Schiff’s historical revisionism came after both the House of Representatives as well as the Senate voted against invoking the War Powers Resolution regarding the Trump administration’s actions in Iran. Three Democrats in the House (Jared Golden [D-ME], Henry Cuellar [D-TX], and Greg Landsman [D-OH]) and one in the Senate (John Fetterman [D-PA]) joined most elected GOP House and Senate members in refusing to limit Trump’s capacity to conduct strikes on Iran. Say what you will about the administration’s justification for Operation Epic Fury (and Lord knows I have), it seems that it has the congressional justification to keep up the campaign. 

What irks me most about Schiff, Pelosi, and their fellow revisionists is their insistence on pretending that we are somehow in uncharted and unforeseen waters. For decades, Congress has outsourced its checks on the executive to… the executive. This is especially true regarding military action.
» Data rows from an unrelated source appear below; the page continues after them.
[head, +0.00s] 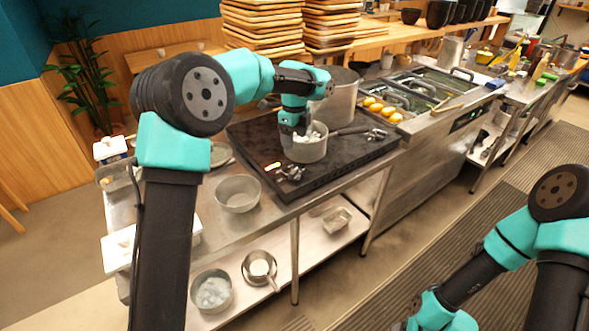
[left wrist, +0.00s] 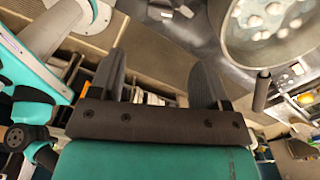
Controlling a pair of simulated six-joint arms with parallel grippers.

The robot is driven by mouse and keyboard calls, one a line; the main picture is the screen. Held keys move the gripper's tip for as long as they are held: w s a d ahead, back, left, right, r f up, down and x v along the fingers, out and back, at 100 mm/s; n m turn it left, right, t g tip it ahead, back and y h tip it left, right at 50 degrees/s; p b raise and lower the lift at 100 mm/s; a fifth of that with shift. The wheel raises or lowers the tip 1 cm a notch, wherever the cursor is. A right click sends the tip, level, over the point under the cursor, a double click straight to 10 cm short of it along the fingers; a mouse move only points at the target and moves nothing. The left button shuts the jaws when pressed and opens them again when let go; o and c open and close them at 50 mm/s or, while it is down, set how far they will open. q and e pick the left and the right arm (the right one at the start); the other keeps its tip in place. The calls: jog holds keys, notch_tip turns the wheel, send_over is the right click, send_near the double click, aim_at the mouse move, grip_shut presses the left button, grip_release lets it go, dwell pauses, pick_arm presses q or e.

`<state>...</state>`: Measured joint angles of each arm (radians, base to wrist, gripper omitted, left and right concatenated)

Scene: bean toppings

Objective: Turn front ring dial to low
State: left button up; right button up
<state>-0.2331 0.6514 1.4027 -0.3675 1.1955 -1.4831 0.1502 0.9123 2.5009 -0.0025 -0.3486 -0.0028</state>
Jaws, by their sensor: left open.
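A black stove top (head: 335,168) stands on the steel counter. A shiny metal fitting (head: 290,173) with small knob-like parts lies at its front left, and a similar one (head: 375,134) at its right. They are too small for me to tell which is the front ring dial or its setting. A steel pot (head: 308,153) with white pieces inside stands between them; it also shows in the left wrist view (left wrist: 240,48). My left gripper (head: 294,132) is over this pot in the head view. Its two fingers are apart and empty in the left wrist view (left wrist: 160,82).
A large steel pot (head: 340,100) stands behind the small one. An empty steel bowl (head: 238,193) is on the counter at the left. Stacked wooden trays (head: 262,30) are behind. Pans and bowls stand on the lower shelf (head: 318,240). My right arm is at the lower right.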

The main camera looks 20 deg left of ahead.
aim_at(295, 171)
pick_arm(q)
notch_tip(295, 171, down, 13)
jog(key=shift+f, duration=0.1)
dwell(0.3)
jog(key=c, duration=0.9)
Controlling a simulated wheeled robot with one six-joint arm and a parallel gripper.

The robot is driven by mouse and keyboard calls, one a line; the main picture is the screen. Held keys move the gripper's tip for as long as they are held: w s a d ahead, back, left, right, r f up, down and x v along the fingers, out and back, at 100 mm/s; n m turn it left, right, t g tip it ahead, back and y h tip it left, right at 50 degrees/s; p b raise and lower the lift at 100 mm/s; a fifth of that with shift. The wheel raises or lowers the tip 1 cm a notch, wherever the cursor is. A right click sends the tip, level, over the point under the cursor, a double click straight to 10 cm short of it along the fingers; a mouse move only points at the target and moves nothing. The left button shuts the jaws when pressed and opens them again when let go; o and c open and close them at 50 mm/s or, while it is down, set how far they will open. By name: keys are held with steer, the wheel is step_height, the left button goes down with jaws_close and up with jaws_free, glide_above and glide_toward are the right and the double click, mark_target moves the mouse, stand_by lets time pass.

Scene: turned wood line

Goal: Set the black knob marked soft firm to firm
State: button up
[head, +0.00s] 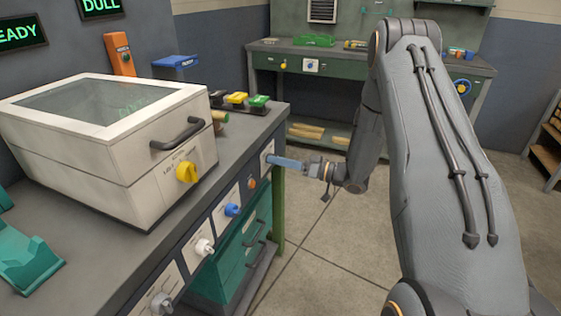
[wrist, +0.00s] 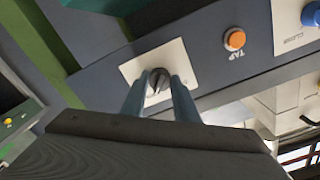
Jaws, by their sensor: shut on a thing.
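The black knob (wrist: 158,76) sits on a white plate (wrist: 133,70) on the dark front panel of the bench. My gripper (wrist: 158,90) has its two blue-grey fingers on either side of the knob and is shut on it. In the head view my gripper (head: 274,160) reaches the plate at the far right end of the panel, and the fingers hide the knob. The soft and firm marks cannot be read in either view, so the knob's setting is unclear.
An orange button (wrist: 235,39) marked TAP and a blue knob (head: 232,209) are beside it on the panel. White knobs (head: 204,246) sit nearer. A white lidded machine (head: 110,165) with a yellow knob (head: 186,172) stands on the bench. Floor to the right is clear.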

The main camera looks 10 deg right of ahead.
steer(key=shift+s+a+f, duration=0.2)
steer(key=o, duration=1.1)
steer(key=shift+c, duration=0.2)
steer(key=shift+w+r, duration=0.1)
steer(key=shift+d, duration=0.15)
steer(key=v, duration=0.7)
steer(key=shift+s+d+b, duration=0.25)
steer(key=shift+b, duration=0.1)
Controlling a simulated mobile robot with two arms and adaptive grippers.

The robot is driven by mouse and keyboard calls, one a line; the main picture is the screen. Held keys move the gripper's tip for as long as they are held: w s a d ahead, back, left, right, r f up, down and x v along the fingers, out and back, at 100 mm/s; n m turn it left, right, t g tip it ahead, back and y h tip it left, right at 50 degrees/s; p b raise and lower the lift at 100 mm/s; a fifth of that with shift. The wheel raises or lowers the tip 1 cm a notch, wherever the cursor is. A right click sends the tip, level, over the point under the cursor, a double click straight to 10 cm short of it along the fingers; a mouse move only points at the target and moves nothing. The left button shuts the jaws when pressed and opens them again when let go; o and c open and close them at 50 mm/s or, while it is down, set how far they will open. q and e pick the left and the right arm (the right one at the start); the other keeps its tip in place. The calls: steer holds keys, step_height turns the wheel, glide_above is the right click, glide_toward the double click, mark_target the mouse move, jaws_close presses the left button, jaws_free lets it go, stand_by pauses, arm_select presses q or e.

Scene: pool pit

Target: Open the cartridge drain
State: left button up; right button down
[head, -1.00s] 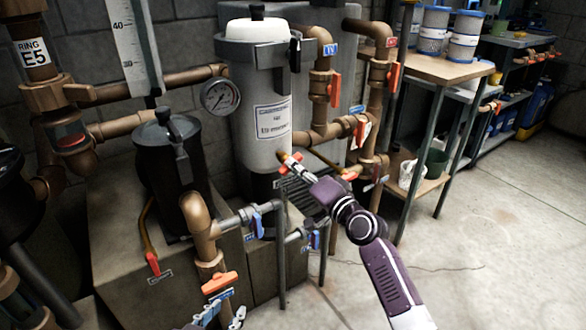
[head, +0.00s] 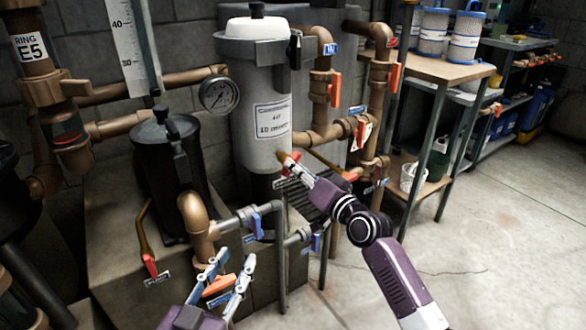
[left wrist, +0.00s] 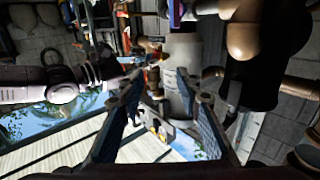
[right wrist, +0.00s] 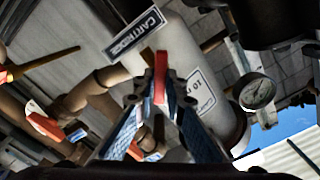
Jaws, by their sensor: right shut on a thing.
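The grey cartridge filter housing (head: 262,108) with a white top stands at the centre back. In the right wrist view a label starting "CARTRID" (right wrist: 135,33) sits beside a red valve handle (right wrist: 160,80). My right gripper (head: 290,166) is at the base of the housing. In the right wrist view my right gripper (right wrist: 160,85) is shut on this handle. My left gripper (head: 230,262) is open, low in the head view, with an orange handle (head: 219,285) showing between its fingers. In the left wrist view my left gripper (left wrist: 158,85) has its fingers apart and holds nothing.
A black pot (head: 168,150) and brown pipes stand left of the housing. A pressure gauge (head: 216,95) juts out beside it. Blue-handled valves (head: 256,226) stand between my arms. A wooden-topped bench (head: 440,68) holds cartridges at the right. The floor at the right is clear.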

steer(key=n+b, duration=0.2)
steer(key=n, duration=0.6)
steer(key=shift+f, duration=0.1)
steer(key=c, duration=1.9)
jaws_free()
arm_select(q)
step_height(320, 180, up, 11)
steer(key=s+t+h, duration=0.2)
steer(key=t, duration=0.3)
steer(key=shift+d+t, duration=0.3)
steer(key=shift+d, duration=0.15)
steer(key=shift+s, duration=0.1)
Schiff’s performance on Maher was a masterclass of “it was OK so long as we were doing it.” The same type of hypocrisies of which Democrats accuse Republicans were put on full display by Schiff and Pelosi this past week. A common (and often justified) refrain thrown at GOP lawmakers in the Trump era is: “If Obama did this, you’d be up in arms!” Well to that, I say to Adam Schiff: “If Obama did this, you would be singing ‘hallelujah.’” Cheers to Bill Maher for having the stones to call a spade a spade. 

Jim Pomeroy, raised in Bucks County and a former congressional aide, works in higher education. He is the author of Alliances & Armor: Communist Diplomacy and Armored Warfare during the War in Vietnam.